7. Eis aí o fenômeno do ativismo judicial, o qual trouxe, traz e trará infindáveis problemas à sociedade brasileira, que vem caindo no poço sem fundo da insegurança jurídica[6].

8. E é nesse contexto, em que os juízes não se contentam em simplesmente cumprir as leis, mas, na busca insana de tonarem-se protagonistas de um novo e solidário mundo, tentam de todos os modos destruir a última coisa que ainda resta do que seria o esboço brasileiro de uma economia de mercado: a responsabilidade limitada das sociedades empresariais que para si próprias escolheram esse regime[7][8].




[1] La ley. Madri: Alianza Editorial, 2005.
[2] “Aquí choco con la preocupación más popular de nuestra época. Se desea, no sólo que la Ley sea justa, sino que sea también filantrópica. No basta con que garantice a todo ciudadano el libre e inofensivo ejercicio de sus facultades aplicadas a su desenvolvimiento físico, intelectual y moral; sino que se le exige que derrame directamente el bienestar, la moralidad y la instrucción sobre el país. Éste es el lado agradable del socialismo.

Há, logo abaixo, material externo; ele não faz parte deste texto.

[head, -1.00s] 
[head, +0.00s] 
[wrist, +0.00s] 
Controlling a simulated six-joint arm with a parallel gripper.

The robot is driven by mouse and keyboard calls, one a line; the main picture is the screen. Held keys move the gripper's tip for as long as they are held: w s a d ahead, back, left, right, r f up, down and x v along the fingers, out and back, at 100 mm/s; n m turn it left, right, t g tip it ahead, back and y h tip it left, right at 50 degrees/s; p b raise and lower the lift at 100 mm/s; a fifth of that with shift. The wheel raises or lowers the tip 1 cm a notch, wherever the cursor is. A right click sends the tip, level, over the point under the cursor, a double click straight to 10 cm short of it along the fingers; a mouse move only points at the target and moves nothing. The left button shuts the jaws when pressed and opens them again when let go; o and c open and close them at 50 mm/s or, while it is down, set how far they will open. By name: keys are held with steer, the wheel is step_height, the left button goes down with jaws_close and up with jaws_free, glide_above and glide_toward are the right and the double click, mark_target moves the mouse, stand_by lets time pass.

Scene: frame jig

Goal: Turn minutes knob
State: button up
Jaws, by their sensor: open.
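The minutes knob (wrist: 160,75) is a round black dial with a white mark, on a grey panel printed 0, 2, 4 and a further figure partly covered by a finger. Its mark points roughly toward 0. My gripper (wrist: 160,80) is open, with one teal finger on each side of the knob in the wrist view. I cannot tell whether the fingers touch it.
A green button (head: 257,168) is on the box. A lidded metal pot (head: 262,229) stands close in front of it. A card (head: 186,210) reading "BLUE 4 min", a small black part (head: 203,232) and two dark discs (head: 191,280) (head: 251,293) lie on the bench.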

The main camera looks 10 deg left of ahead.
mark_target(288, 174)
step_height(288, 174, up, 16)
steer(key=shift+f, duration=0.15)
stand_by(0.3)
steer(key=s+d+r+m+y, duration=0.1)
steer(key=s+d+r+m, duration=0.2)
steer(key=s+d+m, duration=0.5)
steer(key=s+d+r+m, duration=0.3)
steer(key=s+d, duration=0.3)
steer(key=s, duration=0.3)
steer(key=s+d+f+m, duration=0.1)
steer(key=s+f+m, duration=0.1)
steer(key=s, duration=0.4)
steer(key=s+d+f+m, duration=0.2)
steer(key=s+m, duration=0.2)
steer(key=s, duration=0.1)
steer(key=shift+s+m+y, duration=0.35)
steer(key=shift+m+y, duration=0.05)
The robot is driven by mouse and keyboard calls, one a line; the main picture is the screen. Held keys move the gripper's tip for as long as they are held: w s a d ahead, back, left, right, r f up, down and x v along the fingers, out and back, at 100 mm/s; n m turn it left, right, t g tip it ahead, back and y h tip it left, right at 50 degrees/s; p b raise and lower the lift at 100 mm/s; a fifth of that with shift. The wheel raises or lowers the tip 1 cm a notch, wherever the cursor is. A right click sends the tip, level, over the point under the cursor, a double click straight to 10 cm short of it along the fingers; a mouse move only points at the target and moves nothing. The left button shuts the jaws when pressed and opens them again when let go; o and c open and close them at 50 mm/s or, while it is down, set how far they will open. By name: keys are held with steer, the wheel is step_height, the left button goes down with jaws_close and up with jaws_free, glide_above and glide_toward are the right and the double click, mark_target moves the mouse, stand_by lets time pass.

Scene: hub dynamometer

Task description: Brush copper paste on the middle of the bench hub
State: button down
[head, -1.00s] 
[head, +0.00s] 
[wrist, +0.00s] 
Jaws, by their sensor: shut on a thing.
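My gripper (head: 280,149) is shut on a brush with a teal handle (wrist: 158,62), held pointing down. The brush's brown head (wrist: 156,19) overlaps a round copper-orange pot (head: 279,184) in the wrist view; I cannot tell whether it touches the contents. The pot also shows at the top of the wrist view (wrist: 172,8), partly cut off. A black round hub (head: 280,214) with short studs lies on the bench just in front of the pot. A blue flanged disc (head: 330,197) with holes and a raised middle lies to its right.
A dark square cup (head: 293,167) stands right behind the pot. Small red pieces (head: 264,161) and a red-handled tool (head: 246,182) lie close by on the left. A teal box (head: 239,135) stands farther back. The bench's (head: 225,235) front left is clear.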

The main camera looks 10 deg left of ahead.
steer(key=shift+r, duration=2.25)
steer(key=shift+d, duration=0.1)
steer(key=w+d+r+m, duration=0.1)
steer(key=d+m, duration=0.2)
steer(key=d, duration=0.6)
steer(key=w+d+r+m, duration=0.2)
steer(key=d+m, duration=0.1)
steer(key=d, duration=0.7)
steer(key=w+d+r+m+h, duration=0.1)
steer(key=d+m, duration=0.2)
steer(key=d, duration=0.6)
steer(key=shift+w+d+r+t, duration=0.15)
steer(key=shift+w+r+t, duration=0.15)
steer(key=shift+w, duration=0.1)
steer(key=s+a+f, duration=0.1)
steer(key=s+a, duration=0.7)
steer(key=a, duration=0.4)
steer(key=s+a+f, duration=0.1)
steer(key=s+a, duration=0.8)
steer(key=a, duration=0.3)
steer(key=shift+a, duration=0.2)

“Pero, lo repito, estas dos tareas que se quiere atribuir a la Ley se contradicen; es menester optar entre una y otra; el ciudadano no puede ser y no ser libre al mismo tiempo. Monsieur de Lamartine me escribía en cierta ocasión: ‘Vuestra doctrina no es más que la mitad de mi programa; vos os quedáis en la libertad, y yo llego hasta la fraternidad’. Y yo le contesté: ‘La segunda mitad de vuestro programa destruirá la primera’. Y en efecto, yo no puedo en modo alguno separar la palabra fraternidad de la palabra voluntaria. No puedo concebir la fraternidad obligada por la ley, sin que quede destruida por la ley la libertad, y hollada por la ley la justicia.” (BASTIAT, Frederic. Ob. cit., p. 75).
[3] Não é demais lembrar, num tempo em que a própria Igreja Católica parece apoiar grupos paramilitares travestidos de movimentos sociais, as palavras do Papa Leão XIII:
“Fique, pois, bem assente que o primeiro fundamento a estabelecer por todos aqueles que querem sinceramente o bem do povo é a inviolabilidade da propriedade particular.” (Encíclica Rerum Novarum, parágrafo 7º. Texto disponível no seguinte endereço eletrônico: http://w2.vatican.va/content/leo-xiii/pt/encyclicals/documents/hf_l-xiii_enc_15051891_rerum-novarum.html).
[4] À balha, traz-se o discurso pronunciado por Carlos Lacerda diante da Comissão de Constituição e Justiça em maio de 1957, cujo trecho que interessa segue transcrito:
“Venho a esta comissão como testemunha de um tempo de subversão de valores, na qual – como na sátira de George Orwell, fala-se em liberdade para matá-la, em democracia para destruí-la, em legalidade para negá-la na sua própria essência. As palavras adquirem um sentido oposto ao seu significado; e os homens afetam sentimentos nobres para justificar, na perplexidade das ideias, a política dos mais baixos instintos.”
[5] “Em 1848, Karl Marx e Engels propuseram abertamente a intensa progressão do imposto de renda como uma das medidas para o proletariado usar, após o primeiro estágio da revolução, para garantir a supremacia política, tomar todo o capital da burguesia e centralizar os instrumentos de produção nas mãos do estado. John Stuart Mill descreveu a progressão do imposto como pura forma de roubo. Ao que parece, estava correto.” (CONSTANTINO, Rodrigo. Economia do indivíduo – o legado da Escola Austríaca. Texto disponível no seguinte endereço eletrônico: http://www.mises.org.br/files/literature/Economia%20do%20Individuo%20-%20WEB.pdf).
[6] FRANCO, Tiago Bana. Ativismo judicial: a desarrazoada busca do razoável. Revista do Instituto dos Advogados de São Paulo, v. 16, p. 59-86, 2013.
[7] Não se desconhece a existência de sociedades empresariais em que os sócios respondem com seus patrimônios pessoais pelas dívidas sociais, como é o caso, por exemplo, das sociedades simples (CC, art. 997 e seguintes). Só que não é esse o foco do problema a ser abordado aqui, uma vez que se tratará com exclusividade das empresas constituídas de modo que a responsabilidade dos seus sócios limite-se ao capital social.
[8] SALAMA, Bruno Meyerhof. O fim da responsabilidade limitada no Brasil. São Paulo: Malheiros, 2014.